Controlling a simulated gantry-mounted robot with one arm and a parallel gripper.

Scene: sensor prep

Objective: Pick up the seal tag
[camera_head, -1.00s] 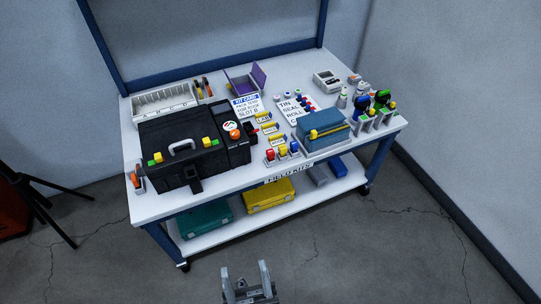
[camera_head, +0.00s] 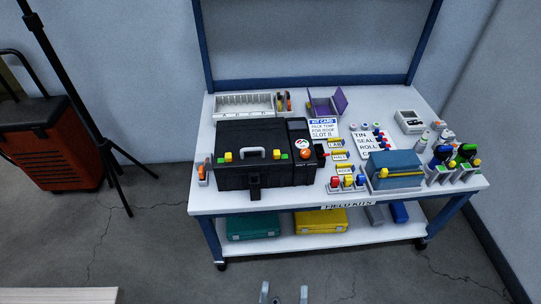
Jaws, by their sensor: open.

To be done: Working from the material above, state how many lines contain "sensor"; give only the number.

Output of the task: 2